Thursday, November 7, 2013

KDN replaces chief executive after buyout


Liquid Telcom Kenya CEO Shahab Meshki (left) with other officials of the company in Nairobi last month. He said the telco targets 10,000 homes. FILE

Liquid Telcom Kenya CEO Shahab Meshki (left) with other officials of the company in Nairobi last month. He said the telco targets 10,000 homes.
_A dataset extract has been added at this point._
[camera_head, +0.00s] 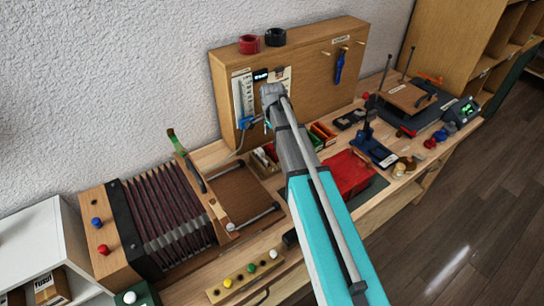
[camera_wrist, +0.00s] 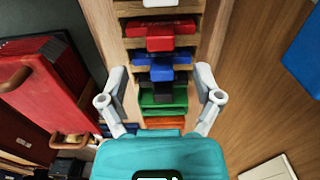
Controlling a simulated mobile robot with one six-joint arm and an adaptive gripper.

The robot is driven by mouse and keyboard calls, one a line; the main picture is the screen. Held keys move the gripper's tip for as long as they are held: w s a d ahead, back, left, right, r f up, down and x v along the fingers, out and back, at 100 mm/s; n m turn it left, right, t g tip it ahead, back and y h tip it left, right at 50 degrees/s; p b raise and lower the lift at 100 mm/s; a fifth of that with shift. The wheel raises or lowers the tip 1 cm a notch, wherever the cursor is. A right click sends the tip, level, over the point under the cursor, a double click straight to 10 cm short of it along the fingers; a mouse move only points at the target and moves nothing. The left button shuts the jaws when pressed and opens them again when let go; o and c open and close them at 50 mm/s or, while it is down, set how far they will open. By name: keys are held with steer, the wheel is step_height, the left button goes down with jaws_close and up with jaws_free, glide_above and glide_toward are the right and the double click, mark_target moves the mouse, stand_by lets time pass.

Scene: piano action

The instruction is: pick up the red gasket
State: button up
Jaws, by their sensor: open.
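A red ring-shaped thing (camera_head: 249,44), which looks like the red gasket, sits on top of the upright wooden cabinet, left of a black ring (camera_head: 275,37). I cannot make out this ring in the wrist view. My gripper (camera_wrist: 160,85) is open and empty, its two grey fingers spread over a wooden rack (camera_wrist: 122,58). The rack holds a red piece (camera_wrist: 160,36), a blue piece (camera_wrist: 160,68) and a green piece (camera_wrist: 163,95) in separate slots. In the head view my arm hides part of the bench, and I cannot make out the fingers there.
The wooden cabinet (camera_head: 222,85) stands at the back of the bench, with a blue tool (camera_head: 339,66) hanging on its front. A bellows (camera_head: 165,212) lies at the left. A red box (camera_head: 347,172) is right of my arm. A press-like board (camera_head: 408,94) and small parts crowd the right.

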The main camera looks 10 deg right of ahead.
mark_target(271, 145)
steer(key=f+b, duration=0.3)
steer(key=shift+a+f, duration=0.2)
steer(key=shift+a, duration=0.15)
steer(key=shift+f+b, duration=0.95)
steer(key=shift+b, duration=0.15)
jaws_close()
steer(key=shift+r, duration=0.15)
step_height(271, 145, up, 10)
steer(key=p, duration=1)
FILE 
By OKUTTAH MARK
In Summary
  • Ben Roberts will take over from CEO Shahab Meshki in an acting capacity as the firm seeks new avenues to turn around its fortunes.
  • Mr Roberts was the group director of network strategy at Liquid Telecom and Mr Meshki has been moved to a newly created position of head of customer account and service management.


Kenya Data Network (KDN) has replaced its chief executive, less than a year after a UK firm bought a 80 per cent stake in the company.

Ben Roberts will take over from CEO Shahab Meshki in an acting capacity as the firm seeks new avenues to turn around its fortunes.

Liquid Telecom bought a 60.8 per cent stake from South Africa’s Altech and 19.2 per cent from businessman Naushad Merali in January, in a sale that was driven by a quest for new capital to boost the firm’s operations.
Mr Roberts was the group director of network strategy at Liquid Telecom and Mr Meshki has been moved to a newly created position of head of customer account and service management.
Mr Meshki is from Germany and moved to KDN from Cisco Kenya Ltd in 2011.

“As Liquid Telecom moves from the initial stage of building networks to the key phase of selling our advanced digital services, it’s a privilege to have such a rich pool of talent within the group that we’re able to recruit senior group positions from,” said Nic Rudnick, CEO of Liquid Telecoms in a statement.

“This move to group level for Shahab comes after he has completed the successful transition of Liquid Telecom’s Kenya operations, formerly KDN into the new brand, Liquid Telecom Kenya (LTK).”

KDN, now Liquid Telecom Kenya, was pushed into losses mainly due to failure to secure big contracts, including a multi-million shilling contract with Safaricom last year, a loss that has seen KDN along with Altech’s West Africa operations hit earnings of the parent company.

KDN’s market share dropped to 21.6 per cent in June from 36.7 per cent in September 2011 based on subscribers, according to data from the Communications Commission of Kenya .

It slipped to second position after being overtaken by Wananchi Telecoms (40 per cent). KDN reported a drop in revenue from Sh3.2 billion to Sh2.1 billion for the six months ended August 2011.